Nandlall addressed concerns regarding the amendments potentially undermining due process in extradition cases. He reminded that the magistrate embarks on a process that is akin to a preliminary inquiry (PI) and underscored that when an extradition case is brought before a magistrate, he/she is determining admissibility not guilt.

Explaining the process he said, “Which is the accumulation of evidence, statements that would constitute evidence [you] put them before a magistrate and the magistrate commits on those documents…”

Nandlall noted, “There is nothing in this amendment that could possibly compromise due process as it currently exists.”

Moreover, the Department of Public Information (DPI) reported that Minister of Foreign Affairs and International Cooperation, Hugh Todd, also lent his voice in support of the bill, adding that Guyana must strengthen its efforts to collaborate with regional and international partners in tackling organised crime.

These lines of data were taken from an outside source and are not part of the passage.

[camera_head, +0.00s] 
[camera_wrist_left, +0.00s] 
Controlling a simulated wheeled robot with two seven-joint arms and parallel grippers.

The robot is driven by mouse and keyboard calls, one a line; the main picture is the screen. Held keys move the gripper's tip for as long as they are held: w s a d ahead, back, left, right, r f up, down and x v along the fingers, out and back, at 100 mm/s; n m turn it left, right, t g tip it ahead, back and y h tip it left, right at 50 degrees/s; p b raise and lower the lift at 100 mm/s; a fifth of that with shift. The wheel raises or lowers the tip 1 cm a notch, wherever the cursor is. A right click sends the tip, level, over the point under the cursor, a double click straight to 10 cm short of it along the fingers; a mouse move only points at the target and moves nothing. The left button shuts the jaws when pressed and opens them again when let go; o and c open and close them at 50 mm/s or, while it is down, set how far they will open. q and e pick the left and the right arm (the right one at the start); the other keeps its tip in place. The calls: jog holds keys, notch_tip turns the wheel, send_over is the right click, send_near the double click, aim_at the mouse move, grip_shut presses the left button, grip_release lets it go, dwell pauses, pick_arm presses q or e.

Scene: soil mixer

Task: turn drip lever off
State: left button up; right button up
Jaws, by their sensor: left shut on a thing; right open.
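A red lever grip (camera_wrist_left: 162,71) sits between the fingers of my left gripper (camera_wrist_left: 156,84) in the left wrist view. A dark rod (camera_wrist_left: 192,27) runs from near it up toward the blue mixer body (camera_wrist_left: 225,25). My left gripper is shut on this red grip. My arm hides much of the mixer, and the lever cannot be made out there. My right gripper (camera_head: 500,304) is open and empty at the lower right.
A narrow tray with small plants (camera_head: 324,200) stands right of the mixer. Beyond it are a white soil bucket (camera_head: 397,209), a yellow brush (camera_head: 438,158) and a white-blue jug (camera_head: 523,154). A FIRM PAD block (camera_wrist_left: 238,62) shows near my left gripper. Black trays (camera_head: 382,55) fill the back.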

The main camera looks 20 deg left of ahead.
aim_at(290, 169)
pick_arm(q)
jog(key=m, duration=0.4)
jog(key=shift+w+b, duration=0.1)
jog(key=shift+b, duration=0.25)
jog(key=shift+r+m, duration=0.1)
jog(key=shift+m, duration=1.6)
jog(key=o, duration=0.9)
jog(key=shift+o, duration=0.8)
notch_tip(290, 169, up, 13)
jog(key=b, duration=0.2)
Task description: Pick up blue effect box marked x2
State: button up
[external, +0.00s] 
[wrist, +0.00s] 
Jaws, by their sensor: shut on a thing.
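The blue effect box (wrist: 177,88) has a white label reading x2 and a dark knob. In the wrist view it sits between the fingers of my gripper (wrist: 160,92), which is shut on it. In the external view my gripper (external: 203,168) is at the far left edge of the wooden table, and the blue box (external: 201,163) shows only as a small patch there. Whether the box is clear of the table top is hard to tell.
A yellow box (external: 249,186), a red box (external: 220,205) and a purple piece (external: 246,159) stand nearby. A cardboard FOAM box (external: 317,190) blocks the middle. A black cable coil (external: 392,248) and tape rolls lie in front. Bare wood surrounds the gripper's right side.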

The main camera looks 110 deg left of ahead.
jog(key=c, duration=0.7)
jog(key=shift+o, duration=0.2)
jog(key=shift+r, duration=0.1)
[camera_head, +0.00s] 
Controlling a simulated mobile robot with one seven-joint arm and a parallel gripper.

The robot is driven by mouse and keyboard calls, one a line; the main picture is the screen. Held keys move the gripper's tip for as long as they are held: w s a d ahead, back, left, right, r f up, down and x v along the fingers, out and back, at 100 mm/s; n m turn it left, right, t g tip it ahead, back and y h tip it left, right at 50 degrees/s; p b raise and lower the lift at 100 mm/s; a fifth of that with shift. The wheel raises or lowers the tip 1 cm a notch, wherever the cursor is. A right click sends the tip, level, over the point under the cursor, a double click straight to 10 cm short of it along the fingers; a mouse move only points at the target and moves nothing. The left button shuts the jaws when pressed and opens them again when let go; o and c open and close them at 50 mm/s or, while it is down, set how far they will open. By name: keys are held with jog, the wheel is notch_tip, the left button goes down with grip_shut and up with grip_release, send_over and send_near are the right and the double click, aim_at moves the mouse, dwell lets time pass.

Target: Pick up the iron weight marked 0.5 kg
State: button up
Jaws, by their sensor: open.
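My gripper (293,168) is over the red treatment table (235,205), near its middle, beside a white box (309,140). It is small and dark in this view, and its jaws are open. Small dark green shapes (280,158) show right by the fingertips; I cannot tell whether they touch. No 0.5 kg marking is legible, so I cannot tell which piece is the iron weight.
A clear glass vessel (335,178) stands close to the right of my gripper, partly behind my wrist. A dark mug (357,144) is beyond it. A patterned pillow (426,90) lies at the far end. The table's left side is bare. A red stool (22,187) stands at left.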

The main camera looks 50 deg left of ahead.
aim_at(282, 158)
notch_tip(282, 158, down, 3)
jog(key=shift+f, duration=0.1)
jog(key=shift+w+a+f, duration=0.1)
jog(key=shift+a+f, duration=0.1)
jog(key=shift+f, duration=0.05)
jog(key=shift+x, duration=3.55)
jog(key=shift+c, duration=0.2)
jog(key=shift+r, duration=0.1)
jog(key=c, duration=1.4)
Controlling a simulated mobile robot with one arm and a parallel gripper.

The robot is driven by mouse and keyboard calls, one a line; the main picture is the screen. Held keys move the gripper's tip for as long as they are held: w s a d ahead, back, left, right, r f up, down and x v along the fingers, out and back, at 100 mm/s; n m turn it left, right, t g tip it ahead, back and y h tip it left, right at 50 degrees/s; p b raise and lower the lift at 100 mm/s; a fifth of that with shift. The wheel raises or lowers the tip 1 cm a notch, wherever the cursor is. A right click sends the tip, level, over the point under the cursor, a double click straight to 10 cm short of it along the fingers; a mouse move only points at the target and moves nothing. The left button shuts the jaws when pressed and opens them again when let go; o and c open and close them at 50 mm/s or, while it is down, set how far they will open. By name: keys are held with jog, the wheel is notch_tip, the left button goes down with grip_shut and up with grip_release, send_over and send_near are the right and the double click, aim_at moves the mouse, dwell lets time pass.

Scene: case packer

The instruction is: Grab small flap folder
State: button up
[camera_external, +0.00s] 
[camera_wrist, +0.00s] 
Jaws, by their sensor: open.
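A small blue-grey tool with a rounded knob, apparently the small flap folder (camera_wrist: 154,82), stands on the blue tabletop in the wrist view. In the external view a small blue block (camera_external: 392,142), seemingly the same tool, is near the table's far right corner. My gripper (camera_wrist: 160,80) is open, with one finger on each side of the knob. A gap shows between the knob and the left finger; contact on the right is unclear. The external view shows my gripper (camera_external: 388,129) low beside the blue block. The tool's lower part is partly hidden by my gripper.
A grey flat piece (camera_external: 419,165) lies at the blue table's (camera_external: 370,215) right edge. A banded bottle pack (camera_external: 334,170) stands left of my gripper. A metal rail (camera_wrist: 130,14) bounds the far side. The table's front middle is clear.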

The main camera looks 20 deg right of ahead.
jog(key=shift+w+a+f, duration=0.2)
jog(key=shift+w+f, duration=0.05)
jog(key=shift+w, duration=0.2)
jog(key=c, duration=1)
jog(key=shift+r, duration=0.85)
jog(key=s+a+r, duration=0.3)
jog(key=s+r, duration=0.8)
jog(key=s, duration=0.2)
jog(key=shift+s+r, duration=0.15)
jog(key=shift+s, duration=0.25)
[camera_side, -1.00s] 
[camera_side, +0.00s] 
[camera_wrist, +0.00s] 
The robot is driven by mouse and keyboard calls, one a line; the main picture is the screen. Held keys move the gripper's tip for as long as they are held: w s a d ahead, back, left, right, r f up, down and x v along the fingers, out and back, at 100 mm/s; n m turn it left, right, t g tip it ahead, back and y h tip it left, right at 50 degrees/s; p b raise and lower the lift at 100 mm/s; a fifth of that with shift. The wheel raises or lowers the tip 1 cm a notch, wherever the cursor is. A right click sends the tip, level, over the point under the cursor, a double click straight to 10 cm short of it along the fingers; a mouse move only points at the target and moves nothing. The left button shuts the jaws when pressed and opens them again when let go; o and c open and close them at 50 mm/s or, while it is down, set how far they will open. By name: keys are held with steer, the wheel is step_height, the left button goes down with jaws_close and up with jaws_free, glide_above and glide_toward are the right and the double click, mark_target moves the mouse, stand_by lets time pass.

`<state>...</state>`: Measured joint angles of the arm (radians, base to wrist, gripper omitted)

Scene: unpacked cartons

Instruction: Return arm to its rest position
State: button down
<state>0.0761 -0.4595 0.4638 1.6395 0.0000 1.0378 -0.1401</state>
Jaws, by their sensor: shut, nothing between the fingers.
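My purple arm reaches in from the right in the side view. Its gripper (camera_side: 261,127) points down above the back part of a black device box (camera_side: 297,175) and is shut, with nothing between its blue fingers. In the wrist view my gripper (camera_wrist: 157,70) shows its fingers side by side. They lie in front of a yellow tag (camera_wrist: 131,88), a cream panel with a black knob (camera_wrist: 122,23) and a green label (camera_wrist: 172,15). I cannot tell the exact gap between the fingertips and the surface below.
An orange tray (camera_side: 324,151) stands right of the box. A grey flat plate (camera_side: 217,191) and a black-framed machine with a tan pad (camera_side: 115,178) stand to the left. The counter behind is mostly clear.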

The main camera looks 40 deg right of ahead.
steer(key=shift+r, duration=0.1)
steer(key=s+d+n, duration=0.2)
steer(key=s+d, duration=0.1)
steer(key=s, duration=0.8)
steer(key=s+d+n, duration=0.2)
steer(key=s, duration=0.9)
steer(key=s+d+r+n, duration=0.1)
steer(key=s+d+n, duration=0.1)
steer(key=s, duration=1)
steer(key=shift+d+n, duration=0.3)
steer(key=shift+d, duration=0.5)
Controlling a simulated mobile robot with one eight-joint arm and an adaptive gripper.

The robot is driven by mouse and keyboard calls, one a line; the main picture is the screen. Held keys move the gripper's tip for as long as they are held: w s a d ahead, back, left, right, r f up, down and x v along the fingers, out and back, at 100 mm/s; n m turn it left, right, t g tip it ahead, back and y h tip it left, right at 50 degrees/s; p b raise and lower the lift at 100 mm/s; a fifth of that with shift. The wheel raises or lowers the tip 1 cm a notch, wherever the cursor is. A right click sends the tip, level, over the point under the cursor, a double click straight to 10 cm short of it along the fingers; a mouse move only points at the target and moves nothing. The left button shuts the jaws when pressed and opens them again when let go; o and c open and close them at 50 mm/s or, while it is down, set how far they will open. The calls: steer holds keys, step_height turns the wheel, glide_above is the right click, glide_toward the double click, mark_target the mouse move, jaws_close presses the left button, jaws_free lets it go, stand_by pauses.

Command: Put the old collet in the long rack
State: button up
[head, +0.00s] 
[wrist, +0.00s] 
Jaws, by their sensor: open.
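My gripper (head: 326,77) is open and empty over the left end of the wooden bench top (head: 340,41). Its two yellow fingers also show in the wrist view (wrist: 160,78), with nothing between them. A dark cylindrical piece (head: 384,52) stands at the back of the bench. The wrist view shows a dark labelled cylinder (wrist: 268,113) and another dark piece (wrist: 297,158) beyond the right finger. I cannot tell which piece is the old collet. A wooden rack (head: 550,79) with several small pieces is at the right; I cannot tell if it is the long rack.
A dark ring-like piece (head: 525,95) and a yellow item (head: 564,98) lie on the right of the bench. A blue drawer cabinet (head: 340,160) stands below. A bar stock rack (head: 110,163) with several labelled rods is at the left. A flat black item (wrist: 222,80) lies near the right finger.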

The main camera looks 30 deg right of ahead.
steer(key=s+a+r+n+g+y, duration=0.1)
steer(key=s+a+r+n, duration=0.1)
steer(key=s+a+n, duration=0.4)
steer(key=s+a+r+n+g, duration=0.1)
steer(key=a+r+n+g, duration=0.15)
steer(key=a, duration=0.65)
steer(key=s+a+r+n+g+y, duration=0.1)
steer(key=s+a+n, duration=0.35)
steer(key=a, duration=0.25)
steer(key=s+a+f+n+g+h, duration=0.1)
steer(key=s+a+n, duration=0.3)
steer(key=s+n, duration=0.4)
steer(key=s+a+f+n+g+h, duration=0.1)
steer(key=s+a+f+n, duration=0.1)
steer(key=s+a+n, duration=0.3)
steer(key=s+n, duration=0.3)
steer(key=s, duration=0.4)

“We cannot operate in isolation in fighting these threats, and in helping to ensure that justice prevails, it is important to engage in international cooperation efforts to counter transnational organised crimes such as human trafficking, trafficking in illicit drugs, and money laundering,” he said.

Minister of Home Affairs, Robeson Benn, also highlighted the ongoing threat of transnational crime to national security, underscoring the need for modern approaches to curb such activities. These amendments he said form part of the government’s broader strategy to strengthen security and stability.